The petition filed in 1924 alleged: that the plaintiff had placed 12 bales of cotton weighing 6,560 pounds in the custody of the defendant cotton merchants in 1919, and had then borrowed $715.10 from the defendants upon this cotton; that the plaintiff demanded in June, 1920, that the cotton be sold for his account at the then prevailing market price of 44 cents, but the defendants refused to do so; that prior to that time the defendants had sold said cotton without the plaintiff's consent and had received 46 cents per pound therefor; that, on September 16, 1922, the plaintiff demanded that the defendants show him the cotton, and the defendants represented that the cotton was still in their possession but would not exhibit it to the plaintiff; that, on September 30, 1922, the defendants admitted that said cotton had been sold, and represented to the plaintiff that it had been taken away from them by a foreclosure or lien sale and had been sold for from 14 to 17 cents per pound, and the defendants paid the plaintiff 25 cents per pound for said cotton, which the plaintiff accepted, relying upon the defendants' statement as to the price for which the cotton had been sold; that, by reason of such fraud, the statute of limitations did not run against the plaintiff until September 29, 1922; that, under the settlement of September 30, 1922, the defendants paid the plaintiff $633 after deducting the loan of $715.10 and storage charges, which were not proper because the cotton had been previously sold and such charges could not have accrued; that the defendants received $3,017.60 for said cotton, from which is to be deducted the loan of $715.10 and the sum of $633 paid to the plaintiff on September 30,1922, leaving due the amount sued for, $1,669.50; and that the plaintiff, immediately after discovering the fraud practiced upon him by the defendants, on July 29, 1924, tendered to the defendants the money received by him in the alleged settlement, which was refused.

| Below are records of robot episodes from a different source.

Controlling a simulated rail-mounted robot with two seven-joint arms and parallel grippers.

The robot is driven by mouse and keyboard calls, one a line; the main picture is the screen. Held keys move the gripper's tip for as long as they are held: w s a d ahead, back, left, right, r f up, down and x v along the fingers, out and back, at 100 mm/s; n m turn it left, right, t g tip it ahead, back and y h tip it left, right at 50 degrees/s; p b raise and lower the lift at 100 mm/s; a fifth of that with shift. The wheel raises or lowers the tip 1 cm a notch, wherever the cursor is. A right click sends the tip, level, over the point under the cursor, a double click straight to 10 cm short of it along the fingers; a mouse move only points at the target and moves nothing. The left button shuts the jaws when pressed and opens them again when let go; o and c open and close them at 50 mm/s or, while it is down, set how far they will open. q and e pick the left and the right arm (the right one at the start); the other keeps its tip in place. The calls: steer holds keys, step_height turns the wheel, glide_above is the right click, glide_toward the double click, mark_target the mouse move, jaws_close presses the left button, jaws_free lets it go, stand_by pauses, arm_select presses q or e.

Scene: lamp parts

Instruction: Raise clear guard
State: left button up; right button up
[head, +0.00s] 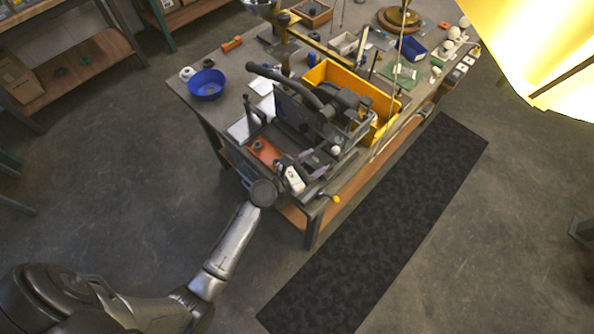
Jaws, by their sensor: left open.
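A dark bench machine (345,105) stands at the near end of the workbench. A thin upright panel (290,110) on its near left side may be the clear guard. Its see-through part is hard to make out, and I cannot tell whether it is up or down. My left arm reaches in from the lower left, and my left gripper (313,164) is at the front of the machine, low and near the bench edge. Its fingers are apart with nothing visible between them. I cannot tell whether it touches the machine. My right gripper is not in view.
A yellow bin (380,100) stands right behind the machine. A blue bowl (207,84) sits at the bench's left edge. A yellow-tipped lever (335,199) sticks out at the near corner. A bright yellow lampshade (530,45) fills the upper right. A dark mat (400,225) lies on open floor.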

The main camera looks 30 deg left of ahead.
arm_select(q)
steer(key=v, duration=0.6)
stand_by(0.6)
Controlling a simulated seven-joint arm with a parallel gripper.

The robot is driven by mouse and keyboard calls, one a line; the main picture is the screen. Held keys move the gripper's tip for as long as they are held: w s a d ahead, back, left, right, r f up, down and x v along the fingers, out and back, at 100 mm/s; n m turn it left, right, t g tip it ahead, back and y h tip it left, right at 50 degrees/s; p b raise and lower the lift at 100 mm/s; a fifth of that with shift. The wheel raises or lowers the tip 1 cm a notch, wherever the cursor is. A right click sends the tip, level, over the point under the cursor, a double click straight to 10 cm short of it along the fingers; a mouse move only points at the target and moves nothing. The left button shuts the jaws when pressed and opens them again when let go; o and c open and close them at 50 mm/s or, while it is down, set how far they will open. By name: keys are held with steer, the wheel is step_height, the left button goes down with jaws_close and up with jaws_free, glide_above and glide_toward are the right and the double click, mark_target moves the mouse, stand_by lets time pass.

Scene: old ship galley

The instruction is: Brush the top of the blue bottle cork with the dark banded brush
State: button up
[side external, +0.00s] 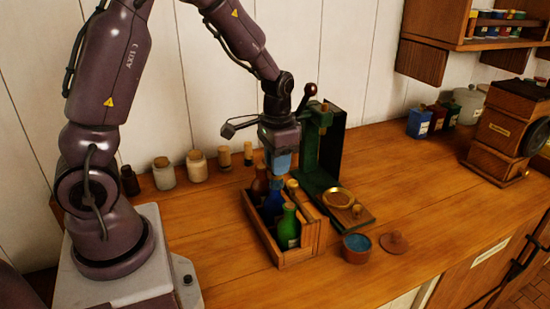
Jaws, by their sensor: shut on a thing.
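My gripper (281,161), with blue fingers, points down over a wooden crate (296,257). It is shut on a thing that is too small and covered to make out, so I cannot tell whether it is the dark banded brush. The blue bottle (273,202) stands in the crate right below the fingers. Its cork is hidden by or lost against the fingertips, and I cannot tell whether anything touches it. A brown bottle (260,184) and a green bottle (289,230) stand in the same crate.
A green stand (310,150) with a brass dish (338,198) is close right of the crate. A small blue-filled pot (356,248) and a wooden lid (395,243) lie in front. Jars (197,166) line the wall. The right counter is clear up to a wooden box (500,135).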

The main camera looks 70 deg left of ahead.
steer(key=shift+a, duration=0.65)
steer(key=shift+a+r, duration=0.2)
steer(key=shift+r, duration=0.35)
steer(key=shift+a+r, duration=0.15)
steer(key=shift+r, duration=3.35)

The answer admits that the defendants received the number of bales as alleged, but it was alleged that the defendants received the cotton under a customary arrangement in which the defendants were to receive the cotton and ship it or sell it as they saw fit, while the plaintiff could require payment for the cotton at the market price whenever he saw fit to do so. It was further alleged in the answer that there were conversations between the parties in regard to calling the cotton in question, while the price of cotton fell to 12 cents per pound, but that the plaintiff waited until the price of cotton had reached 25 cents per pound before calling it, and that the defendants then paid 25 cents per pound for all of the plaintiff's cotton. The answer does not set out any dates for this transaction.
Although for an amount less than that sued for, the verdict and judgment were for the plaintiff, and it is presumed that such a judgment, unexcepted to, was sustained by sufficient evidence in support of the allegations of the petition. A significant fact is that the verdict was for $404.59 as interest to July 29, 1925, the date of the verdict and judgment, which was interest on the principal sum awarded by the verdict at the legal rate for five years and one month, or from July 1, 1920, when it was alleged by the plaintiff that interest began to run. This was more than four years prior to the filing of the suit; and the jury, under proper instructions, must have sustained the plaintiff's alleged reasons as to why his suit was not barred by the statute of limitations, although the facts alleged to show that the statute did not run were denied by the defendants. Likewise, the jury must have rejected the other contentions of the defendants which were inconsistent with the case alleged in the petition. The petition claimed that the cotton was not sold to the defendants but was to be sold by them for the plaintiff's account; the answer, to the contrary, alleges that the defendants received the cotton to dispose of as they saw fit. The petition shows that the defendants sold the cotton unknown to and without the consent of the plaintiff, and refused to sell it for him when demanded to do so in June, 1920; the answer is silent as to what the defendants did with the cotton. The petition alleges a settlement at 25 cents per pound in 1922 upon the defendants' representations that the cotton had been sold at a foreclosure sale, while the defendants contended that this was when the plaintiff had called the price of the cotton to be paid. We think that the alleged circumstances of fraudulent concealment of the true nature of the transaction for a period of four years, and of the false representation that the cotton had been taken from the defendants by a foreclosure, are sufficient by way of aggravation to show that the defendants' interference with the rights of the plaintiff in his cotton was not an innocent, mistaken, or technical conversion only, but was a wilful and malicious injury to the plaintiff's property, and so was within the provision of the Bankruptcy Act that the liability for such a wrong is not released by a discharge in bankruptcy.
The court erred in sustaining the defendant's plea of discharge in bankruptcy, and in rendering judgment for the defendant.
Judgment reversed. Felton and Quillian, JJ., concur.